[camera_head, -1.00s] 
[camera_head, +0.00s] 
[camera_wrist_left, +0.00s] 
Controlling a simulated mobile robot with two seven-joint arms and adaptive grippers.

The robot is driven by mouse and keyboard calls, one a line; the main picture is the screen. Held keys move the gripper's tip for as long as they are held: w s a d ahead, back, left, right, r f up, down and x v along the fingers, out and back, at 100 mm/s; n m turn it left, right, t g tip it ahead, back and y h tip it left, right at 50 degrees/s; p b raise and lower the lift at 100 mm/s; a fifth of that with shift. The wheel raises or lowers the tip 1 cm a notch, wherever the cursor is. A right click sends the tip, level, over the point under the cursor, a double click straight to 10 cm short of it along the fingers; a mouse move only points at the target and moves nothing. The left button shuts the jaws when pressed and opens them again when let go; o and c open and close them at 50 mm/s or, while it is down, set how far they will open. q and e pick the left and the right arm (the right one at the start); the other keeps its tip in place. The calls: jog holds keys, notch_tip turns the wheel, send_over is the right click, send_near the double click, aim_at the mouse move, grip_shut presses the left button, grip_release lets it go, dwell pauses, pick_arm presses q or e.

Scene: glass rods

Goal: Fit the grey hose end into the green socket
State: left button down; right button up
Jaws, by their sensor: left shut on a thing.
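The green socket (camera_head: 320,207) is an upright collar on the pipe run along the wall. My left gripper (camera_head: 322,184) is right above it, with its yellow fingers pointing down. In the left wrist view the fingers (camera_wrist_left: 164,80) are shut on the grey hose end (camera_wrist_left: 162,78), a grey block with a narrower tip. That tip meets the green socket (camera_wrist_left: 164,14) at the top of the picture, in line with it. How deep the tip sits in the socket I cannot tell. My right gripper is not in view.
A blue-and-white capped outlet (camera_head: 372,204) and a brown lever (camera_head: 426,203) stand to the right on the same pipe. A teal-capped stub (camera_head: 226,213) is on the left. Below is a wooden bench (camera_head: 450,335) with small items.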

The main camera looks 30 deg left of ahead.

=-=-=-=-=

§ WHAT YOU HAVE TO DO: Extract the listing in its entirety, matching it exactly.

§ RESPONSE:
[camera_head, -1.00s] 
[camera_head, +0.00s] 
[camera_wrist_left, +0.00s] 
Controlling a simulated mobile robot with two seven-joint arms and adaptive grippers.

The robot is driven by mouse and keyboard calls, one a line; the main picture is the screen. Held keys move the gripper's tip for as long as they are held: w s a d ahead, back, left, right, r f up, down and x v along the fingers, out and back, at 100 mm/s; n m turn it left, right, t g tip it ahead, back and y h tip it left, right at 50 degrees/s; p b raise and lower the lift at 100 mm/s; a fifth of that with shift. The wheel raises or lowers the tip 1 cm a notch, wherever the cursor is. A right click sends the tip, level, over the point under the cursor, a double click straight to 10 cm short of it along the fingers; a mouse move only points at the target and moves nothing. The left button shuts the jaws when pressed and opens them again when let go; o and c open and close them at 50 mm/s or, while it is down, set how far they will open. q and e pick the left and the right arm (the right one at the start); the other keeps its tip in place. The calls: jog holds keys, notch_tip turns the wheel, send_over is the right click, send_near the double click, aim_at the mouse move, grip_shut presses the left button, grip_release lets it go, dwell pauses, pick_arm presses q or e.

Scene: glass rods

Goal: Fit the grey hose end into the green socket
State: left button down; right button up
Jaws, by their sensor: left shut on a thing.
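The green socket (camera_head: 320,207) is an upright collar on the pipe run along the wall. My left gripper (camera_head: 322,184) is right above it, with its yellow fingers pointing down. In the left wrist view the fingers (camera_wrist_left: 164,80) are shut on the grey hose end (camera_wrist_left: 162,78), a grey block with a narrower tip. That tip meets the green socket (camera_wrist_left: 164,14) at the top of the picture, in line with it. How deep the tip sits in the socket I cannot tell. My right gripper is not in view.
A blue-and-white capped outlet (camera_head: 372,204) and a brown lever (camera_head: 426,203) stand to the right on the same pipe. A teal-capped stub (camera_head: 226,213) is on the left. Below is a wooden bench (camera_head: 450,335) with small items.

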The main camera looks 30 deg left of ahead.

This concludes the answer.